### What to produce
Copy down all of the data underneath, exactly as shown.

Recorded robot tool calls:
__________
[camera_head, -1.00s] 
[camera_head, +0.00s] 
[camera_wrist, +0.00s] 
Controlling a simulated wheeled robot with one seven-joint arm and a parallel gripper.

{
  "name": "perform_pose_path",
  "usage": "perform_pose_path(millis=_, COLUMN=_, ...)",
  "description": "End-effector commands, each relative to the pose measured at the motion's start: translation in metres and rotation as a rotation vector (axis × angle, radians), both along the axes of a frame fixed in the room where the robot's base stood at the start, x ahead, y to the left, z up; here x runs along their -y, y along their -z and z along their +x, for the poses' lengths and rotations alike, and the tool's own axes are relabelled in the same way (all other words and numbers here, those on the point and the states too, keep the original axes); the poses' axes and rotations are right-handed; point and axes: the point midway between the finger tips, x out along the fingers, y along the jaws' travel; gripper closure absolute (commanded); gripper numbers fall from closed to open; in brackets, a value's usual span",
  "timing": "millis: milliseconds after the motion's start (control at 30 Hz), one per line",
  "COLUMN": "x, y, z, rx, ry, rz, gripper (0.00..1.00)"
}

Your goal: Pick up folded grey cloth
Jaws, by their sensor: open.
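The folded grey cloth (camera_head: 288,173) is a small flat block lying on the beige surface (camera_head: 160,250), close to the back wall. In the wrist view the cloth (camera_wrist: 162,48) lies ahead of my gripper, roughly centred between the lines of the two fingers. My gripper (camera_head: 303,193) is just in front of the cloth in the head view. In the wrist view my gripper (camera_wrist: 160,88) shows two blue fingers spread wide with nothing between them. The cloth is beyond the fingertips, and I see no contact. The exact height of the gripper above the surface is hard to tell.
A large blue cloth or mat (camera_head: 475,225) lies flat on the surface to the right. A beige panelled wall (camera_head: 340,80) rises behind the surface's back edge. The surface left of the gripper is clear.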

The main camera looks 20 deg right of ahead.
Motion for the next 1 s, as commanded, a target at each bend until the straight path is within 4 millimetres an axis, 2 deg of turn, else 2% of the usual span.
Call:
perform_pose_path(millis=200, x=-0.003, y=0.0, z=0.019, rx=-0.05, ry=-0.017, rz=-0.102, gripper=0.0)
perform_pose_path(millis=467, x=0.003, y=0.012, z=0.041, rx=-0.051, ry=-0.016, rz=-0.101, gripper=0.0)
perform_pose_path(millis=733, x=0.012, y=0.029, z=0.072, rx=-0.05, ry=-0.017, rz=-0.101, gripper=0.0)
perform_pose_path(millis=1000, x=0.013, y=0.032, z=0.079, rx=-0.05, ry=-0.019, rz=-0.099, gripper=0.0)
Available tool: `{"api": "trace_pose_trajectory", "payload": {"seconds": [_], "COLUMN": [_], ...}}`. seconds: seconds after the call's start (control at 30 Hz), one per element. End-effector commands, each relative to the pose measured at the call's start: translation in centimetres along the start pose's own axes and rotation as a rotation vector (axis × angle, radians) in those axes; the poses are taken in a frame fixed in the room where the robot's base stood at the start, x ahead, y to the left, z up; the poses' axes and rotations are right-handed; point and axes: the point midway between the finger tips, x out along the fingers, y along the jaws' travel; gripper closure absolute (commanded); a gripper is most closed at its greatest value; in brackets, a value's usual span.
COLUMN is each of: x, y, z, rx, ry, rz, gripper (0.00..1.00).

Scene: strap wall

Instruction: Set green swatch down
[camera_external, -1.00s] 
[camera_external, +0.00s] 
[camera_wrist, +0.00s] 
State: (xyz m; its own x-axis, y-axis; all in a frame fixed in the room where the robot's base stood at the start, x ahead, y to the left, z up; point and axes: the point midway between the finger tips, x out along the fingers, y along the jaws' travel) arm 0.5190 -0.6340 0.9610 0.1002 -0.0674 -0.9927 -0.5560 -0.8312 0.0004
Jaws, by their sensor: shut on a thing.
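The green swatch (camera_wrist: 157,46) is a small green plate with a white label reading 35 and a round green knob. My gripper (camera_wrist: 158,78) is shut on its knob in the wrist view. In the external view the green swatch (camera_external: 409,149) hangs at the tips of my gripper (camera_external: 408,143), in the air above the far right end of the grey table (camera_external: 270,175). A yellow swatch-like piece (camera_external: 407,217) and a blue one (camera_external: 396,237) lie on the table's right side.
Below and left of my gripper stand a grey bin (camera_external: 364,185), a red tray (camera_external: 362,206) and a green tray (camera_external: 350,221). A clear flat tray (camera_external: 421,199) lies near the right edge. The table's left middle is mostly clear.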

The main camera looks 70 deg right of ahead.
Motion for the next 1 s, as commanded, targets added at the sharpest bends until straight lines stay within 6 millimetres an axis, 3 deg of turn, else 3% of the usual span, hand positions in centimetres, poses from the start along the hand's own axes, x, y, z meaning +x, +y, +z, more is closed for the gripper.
__________
### Task output
[camera_head, -1.00s] 
[camera_head, +0.00s] 
[camera_wrist, +0.00s] 
Controlling a simulated wheeled robot with one seven-joint arm and a parallel gripper.

{
  "name": "perform_pose_path",
  "usage": "perform_pose_path(millis=_, COLUMN=_, ...)",
  "description": "End-effector commands, each relative to the pose measured at the motion's start: translation in metres and rotation as a rotation vector (axis × angle, radians), both along the axes of a frame fixed in the room where the robot's base stood at the start, x ahead, y to the left, z up; here x runs along their -y, y along their -z and z along their +x, for the poses' lengths and rotations alike, and the tool's own axes are relabelled in the same way (all other words and numbers here, those on the point and the states too, keep the original axes); the poses' axes and rotations are right-handed; point and axes: the point midway between the finger tips, x out along the fingers, y along the jaws' travel; gripper closure absolute (commanded); gripper numbers fall from closed to open; in brackets, a value's usual span",
  "timing": "millis: milliseconds after the motion's start (control at 30 Hz), one per line",
  "COLUMN": "x, y, z, rx, ry, rz, gripper (0.00..1.00)"
}

Your goal: Pick up folded grey cloth
Jaws, by their sensor: open.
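The folded grey cloth (camera_head: 288,173) is a small flat block lying on the beige surface (camera_head: 160,250), close to the back wall. In the wrist view the cloth (camera_wrist: 162,48) lies ahead of my gripper, roughly centred between the lines of the two fingers. My gripper (camera_head: 303,193) is just in front of the cloth in the head view. In the wrist view my gripper (camera_wrist: 160,88) shows two blue fingers spread wide with nothing between them. The cloth is beyond the fingertips, and I see no contact. The exact height of the gripper above the surface is hard to tell.
A large blue cloth or mat (camera_head: 475,225) lies flat on the surface to the right. A beige panelled wall (camera_head: 340,80) rises behind the surface's back edge. The surface left of the gripper is clear.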

The main camera looks 20 deg right of ahead.
Motion for the next 1 s, as commanded, a target at each bend until the straight path is within 4 millimetres an axis, 2 deg of turn, else 2% of the usual span.
Call:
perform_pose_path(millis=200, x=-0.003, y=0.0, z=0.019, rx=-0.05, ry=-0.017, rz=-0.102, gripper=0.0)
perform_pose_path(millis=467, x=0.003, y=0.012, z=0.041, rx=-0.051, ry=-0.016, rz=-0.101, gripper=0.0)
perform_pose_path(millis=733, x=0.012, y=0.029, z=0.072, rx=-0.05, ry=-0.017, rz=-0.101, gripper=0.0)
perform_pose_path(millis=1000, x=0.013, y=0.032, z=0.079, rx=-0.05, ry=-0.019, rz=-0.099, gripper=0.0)
Available tool: `{"api": "trace_pose_trajectory", "payload": {"seconds": [_], "COLUMN": [_], ...}}`. seconds: seconds after the call's start (control at 30 Hz), one per element. End-effector commands, each relative to the pose measured at the call's start: translation in centimetres along the start pose's own axes and rotation as a rotation vector (axis × angle, radians) in those axes; the poses are taken in a frame fixed in the room where the robot's base stood at the start, x ahead, y to the left, z up; the poses' axes and rotations are right-handed; point and axes: the point midway between the finger tips, x out along the fingers, y along the jaws' travel; gripper closure absolute (commanded); a gripper is most closed at its greatest value; in brackets, a value's usual span.
COLUMN is each of: x, y, z, rx, ry, rz, gripper (0.00..1.00).

Scene: strap wall

Instruction: Set green swatch down
[camera_external, -1.00s] 
[camera_external, +0.00s] 
[camera_wrist, +0.00s] 
State: (xyz m; its own x-axis, y-axis; all in a frame fixed in the room where the robot's base stood at the start, x ahead, y to the left, z up; point and axes: the point midway between the finger tips, x out along the fingers, y along the jaws' travel) arm 0.5190 -0.6340 0.9610 0.1002 -0.0674 -0.9927 -0.5560 -0.8312 0.0004
Jaws, by their sensor: shut on a thing.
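The green swatch (camera_wrist: 157,46) is a small green plate with a white label reading 35 and a round green knob. My gripper (camera_wrist: 158,78) is shut on its knob in the wrist view. In the external view the green swatch (camera_external: 409,149) hangs at the tips of my gripper (camera_external: 408,143), in the air above the far right end of the grey table (camera_external: 270,175). A yellow swatch-like piece (camera_external: 407,217) and a blue one (camera_external: 396,237) lie on the table's right side.
Below and left of my gripper stand a grey bin (camera_external: 364,185), a red tray (camera_external: 362,206) and a green tray (camera_external: 350,221). A clear flat tray (camera_external: 421,199) lies near the right edge. The table's left middle is mostly clear.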

The main camera looks 70 deg right of ahead.
Motion for the next 1 s, as commanded, targets added at the sharpest bends until straight lines stay within 6 millimetres an axis, 3 deg of turn, else 3% of the usual span, hand positions in centimetres, poses from the start along the hand's own axes, x, y, z meaning +x, +y, +z, more is closed for the gripper.

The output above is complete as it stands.